Copy out each line of the material below that holds the string "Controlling".

Records excerpted from a collection:
— Begin —

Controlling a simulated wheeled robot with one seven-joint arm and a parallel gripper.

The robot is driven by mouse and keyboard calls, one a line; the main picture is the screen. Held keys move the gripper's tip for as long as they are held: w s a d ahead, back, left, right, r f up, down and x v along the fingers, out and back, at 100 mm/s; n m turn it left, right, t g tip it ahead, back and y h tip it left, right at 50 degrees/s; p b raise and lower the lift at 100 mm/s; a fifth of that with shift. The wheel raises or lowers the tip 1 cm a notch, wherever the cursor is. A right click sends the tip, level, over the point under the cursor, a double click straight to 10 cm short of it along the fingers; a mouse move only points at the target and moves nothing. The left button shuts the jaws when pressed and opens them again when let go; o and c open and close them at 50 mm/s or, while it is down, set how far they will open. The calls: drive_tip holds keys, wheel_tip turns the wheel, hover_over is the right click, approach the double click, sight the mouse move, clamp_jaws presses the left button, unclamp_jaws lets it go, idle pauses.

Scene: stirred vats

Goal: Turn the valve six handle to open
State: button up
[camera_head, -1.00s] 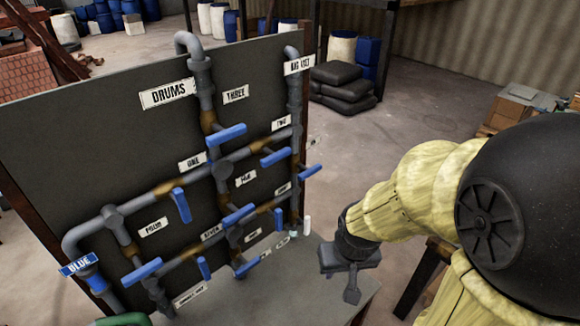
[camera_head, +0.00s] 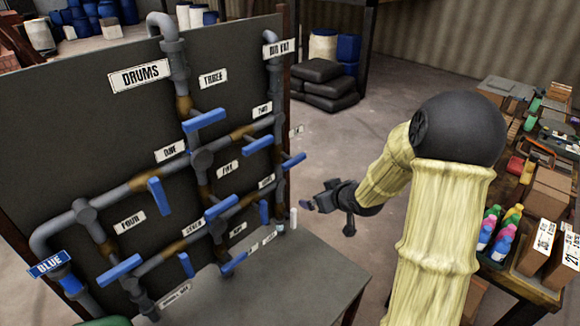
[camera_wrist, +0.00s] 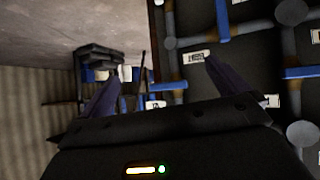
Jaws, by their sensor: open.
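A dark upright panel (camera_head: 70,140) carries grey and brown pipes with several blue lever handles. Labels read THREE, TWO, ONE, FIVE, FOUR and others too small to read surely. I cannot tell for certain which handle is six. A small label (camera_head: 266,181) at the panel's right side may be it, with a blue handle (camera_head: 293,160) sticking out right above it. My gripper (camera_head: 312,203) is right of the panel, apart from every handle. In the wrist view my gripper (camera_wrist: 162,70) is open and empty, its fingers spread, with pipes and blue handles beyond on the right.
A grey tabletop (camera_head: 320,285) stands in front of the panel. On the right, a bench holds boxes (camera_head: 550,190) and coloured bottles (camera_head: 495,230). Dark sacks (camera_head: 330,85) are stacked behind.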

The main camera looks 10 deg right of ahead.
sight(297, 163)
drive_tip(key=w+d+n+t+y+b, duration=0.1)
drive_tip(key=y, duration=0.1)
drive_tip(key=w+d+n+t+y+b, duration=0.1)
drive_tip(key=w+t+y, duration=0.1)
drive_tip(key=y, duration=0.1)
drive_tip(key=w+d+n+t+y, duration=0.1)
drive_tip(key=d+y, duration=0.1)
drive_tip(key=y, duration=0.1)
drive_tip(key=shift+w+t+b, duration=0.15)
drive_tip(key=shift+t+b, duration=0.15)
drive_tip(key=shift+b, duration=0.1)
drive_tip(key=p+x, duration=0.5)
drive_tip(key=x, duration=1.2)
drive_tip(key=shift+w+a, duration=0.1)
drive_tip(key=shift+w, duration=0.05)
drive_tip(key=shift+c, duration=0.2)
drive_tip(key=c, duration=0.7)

— End —
— Begin —

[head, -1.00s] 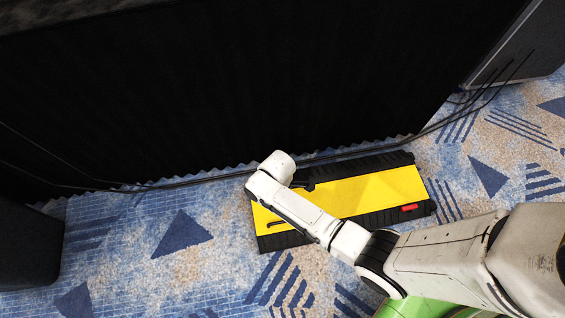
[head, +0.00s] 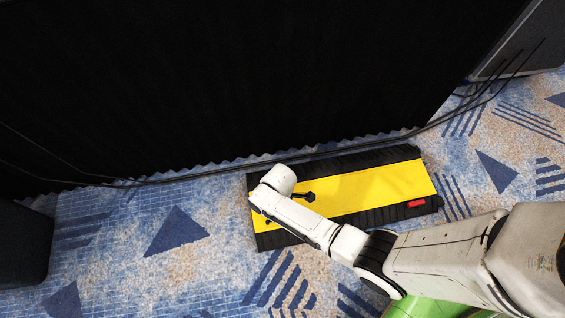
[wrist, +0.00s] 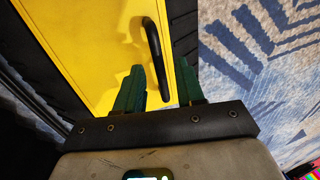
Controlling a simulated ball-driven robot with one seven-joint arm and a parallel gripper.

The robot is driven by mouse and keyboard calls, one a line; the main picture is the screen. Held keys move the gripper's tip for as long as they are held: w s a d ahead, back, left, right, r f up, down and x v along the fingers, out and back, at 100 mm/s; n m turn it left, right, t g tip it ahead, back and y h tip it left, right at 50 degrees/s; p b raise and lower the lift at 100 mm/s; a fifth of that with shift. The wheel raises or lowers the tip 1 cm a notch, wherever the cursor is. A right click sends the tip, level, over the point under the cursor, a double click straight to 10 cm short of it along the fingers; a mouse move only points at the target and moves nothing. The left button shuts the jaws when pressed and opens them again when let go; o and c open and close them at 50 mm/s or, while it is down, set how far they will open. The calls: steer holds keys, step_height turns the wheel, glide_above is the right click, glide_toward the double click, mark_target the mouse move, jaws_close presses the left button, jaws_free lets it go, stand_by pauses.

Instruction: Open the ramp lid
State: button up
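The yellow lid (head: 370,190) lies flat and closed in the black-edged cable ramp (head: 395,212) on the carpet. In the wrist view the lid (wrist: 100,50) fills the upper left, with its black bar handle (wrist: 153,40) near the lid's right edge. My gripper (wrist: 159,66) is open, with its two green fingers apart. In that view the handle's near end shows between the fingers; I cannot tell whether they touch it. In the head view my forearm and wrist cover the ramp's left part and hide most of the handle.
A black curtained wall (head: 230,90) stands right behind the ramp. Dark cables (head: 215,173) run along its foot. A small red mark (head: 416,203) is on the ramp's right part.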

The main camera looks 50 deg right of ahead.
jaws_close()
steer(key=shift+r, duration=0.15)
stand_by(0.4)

— End —

▸ **TASK SOLUTION**
Controlling a simulated wheeled robot with one seven-joint arm and a parallel gripper.
Controlling a simulated ball-driven robot with one seven-joint arm and a parallel gripper.

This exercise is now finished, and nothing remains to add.